Lohan Loses Yet Another Right of Publicity ClaimBy Jennifer E. Rothman
April 7, 2018
The actor Lindsay Lohan continued her losing streak with another right of publicity lawsuit being tossed out. Last week the New York Court of Appeals in Lohan v. Take-Two Interactive Software, put to bed her claim against the makers of the video game Grand Theft Auto V (GTAV).
Lohan had claimed that the video game depicted her in a scene in which paparazzi chase a blonde starlet, as well as in two transition images used in the game. Of those “transition screens,” one depicted a blonde woman in denim shorts, a fedora, large sunglasses and white t-shirt, being frisked by a police officer, and the other showed the same blonde woman wearing a bikini, and taking a selfie while making a peace sign.
The highest court of New York dismissed her claims, affirming the appellate division. The Court concluded that the generic blonde, twenty-something woman had no identifiable characteristics. Instead, she was “indistinct,” simply exhibiting the “style, look, and persona of a modern, beach-going young woman.”
Given that Lohan was not recognizable in the game, and her actual voice and photograph were not used in the game, the court dismissed her claim under New York’s statutory right of privacy, Civil Rights Laws §§ 50 & 51―that state’s right of publicity.
The decision is no surprise―the image looks as much like Lohan as it does Kate Upton, or a variety of other celebrities that my students have offered up over the last few years as potentially resembling the featured GTAV woman.
(The Court of Appeals also tossed a similar lawsuit by Karen Gravano, who objected to the character of Andrea Bottino in GTAV, concluding that she too was not recognizable.)

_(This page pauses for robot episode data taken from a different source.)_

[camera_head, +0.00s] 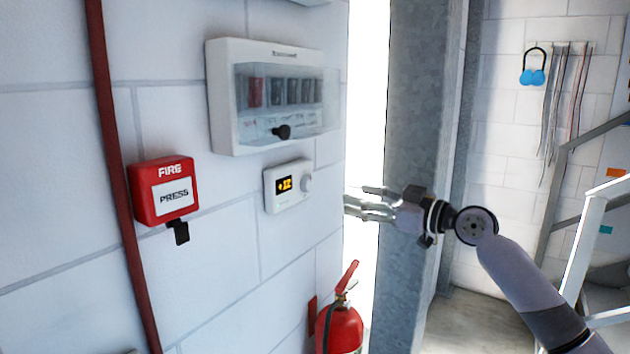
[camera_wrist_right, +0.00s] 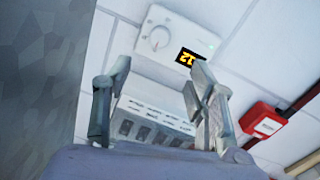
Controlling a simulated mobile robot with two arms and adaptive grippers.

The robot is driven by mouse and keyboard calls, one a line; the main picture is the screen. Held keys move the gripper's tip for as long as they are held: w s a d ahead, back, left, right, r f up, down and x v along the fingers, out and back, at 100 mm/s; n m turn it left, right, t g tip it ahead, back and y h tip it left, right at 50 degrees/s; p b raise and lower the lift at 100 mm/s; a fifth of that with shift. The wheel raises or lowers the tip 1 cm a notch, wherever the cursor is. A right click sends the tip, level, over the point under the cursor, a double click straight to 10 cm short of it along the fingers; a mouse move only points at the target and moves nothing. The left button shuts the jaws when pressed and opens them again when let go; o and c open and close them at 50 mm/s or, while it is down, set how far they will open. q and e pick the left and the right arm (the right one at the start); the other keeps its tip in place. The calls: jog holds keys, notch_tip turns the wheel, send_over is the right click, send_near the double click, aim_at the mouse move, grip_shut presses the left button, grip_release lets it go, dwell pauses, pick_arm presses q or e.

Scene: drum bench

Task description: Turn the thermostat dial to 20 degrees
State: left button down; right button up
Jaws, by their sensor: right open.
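The thermostat (camera_head: 284,204) is a white box on the white block wall. Its small dark display shows orange digits that look like 12. Its round dial (camera_head: 306,183) is on the right side of the box. In the right wrist view, the dial (camera_wrist_right: 159,37) and the display (camera_wrist_right: 190,57) appear turned over, beyond the fingertips. My right gripper (camera_head: 357,201) is open and empty, to the right of the thermostat and apart from the dial. It also shows in the right wrist view (camera_wrist_right: 160,72), with its two fingers spread. My left gripper is not in view.
A breaker box (camera_head: 222,95) hangs just above the thermostat. A red fire call point (camera_head: 165,190) is on the wall at left, beside a red pipe (camera_head: 117,180). A fire extinguisher (camera_head: 341,328) is below. A grey metal column (camera_head: 412,130) stands behind my right gripper.

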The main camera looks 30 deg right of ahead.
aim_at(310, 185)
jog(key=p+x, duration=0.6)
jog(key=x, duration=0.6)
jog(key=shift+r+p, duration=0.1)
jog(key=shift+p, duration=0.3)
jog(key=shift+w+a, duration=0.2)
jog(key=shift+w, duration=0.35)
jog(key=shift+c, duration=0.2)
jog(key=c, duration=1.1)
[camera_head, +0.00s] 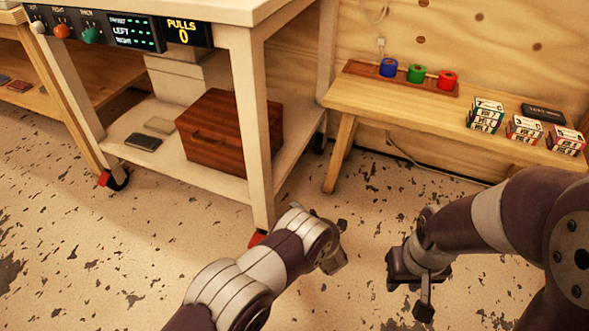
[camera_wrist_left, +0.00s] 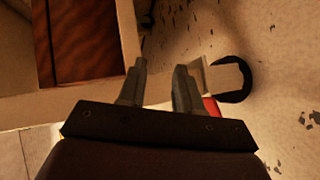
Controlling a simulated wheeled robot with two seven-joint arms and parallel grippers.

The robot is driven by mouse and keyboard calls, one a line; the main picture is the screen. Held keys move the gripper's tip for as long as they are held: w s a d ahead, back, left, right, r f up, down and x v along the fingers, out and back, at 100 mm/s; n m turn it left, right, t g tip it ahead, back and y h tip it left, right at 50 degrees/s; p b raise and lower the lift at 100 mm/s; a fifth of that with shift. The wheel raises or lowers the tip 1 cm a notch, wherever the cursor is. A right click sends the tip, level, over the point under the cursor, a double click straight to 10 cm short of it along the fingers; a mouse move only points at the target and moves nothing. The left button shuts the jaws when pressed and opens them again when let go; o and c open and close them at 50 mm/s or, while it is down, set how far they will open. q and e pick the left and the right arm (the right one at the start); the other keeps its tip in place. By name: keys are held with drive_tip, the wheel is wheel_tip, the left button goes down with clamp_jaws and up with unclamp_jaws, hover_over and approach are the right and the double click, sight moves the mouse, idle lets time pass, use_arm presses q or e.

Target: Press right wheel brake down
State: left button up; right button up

Other aspects of the opinion may be more important going forward: The Court was clear that computer-generated avatars fit within the purview of the current statute and its definition of a "portrait." This seems a reasonable interpretation of the statute, and one I predicted.
On a related note, although the Court declined to make a determination of whether the videogame fell within the definition of a use for the "purpose of trade" under the New York statute, which is limited to uses for “advertising or trade purposes,” the Court indicated that such uses may include noncommercial speech, such as motion pictures.
The Court once again cited to the 1913 decision in Binns v. Vitagraph in which the celebrated hero, Jack Binns, successfully brought a suit under New York’s privacy statute for the depiction of a character based on him in a motion picture. The movie told the story of Binns’s use of telegraph technology to save thousands of lives. (If you are interested in finding out more about that case and its ongoing relevance today, it is something I discuss in my book). The Court
Put together, these conclusions should be of particular interest to SAG-AFTRA who is seeking to upend New York’s longstanding privacy and publicity law to address concerns over reanimating actors. Here the Court sent a strong signal that such reanimations already fall within the purview of the statute.
Content creators, especially of video games and movies should not overlook these aspects of the case. The conclusion that avatars can be actionable, and that video games and motion pictures fall within New York’s privacy statute should lead them to tread somewhat carefully, especially with regard to promoting works.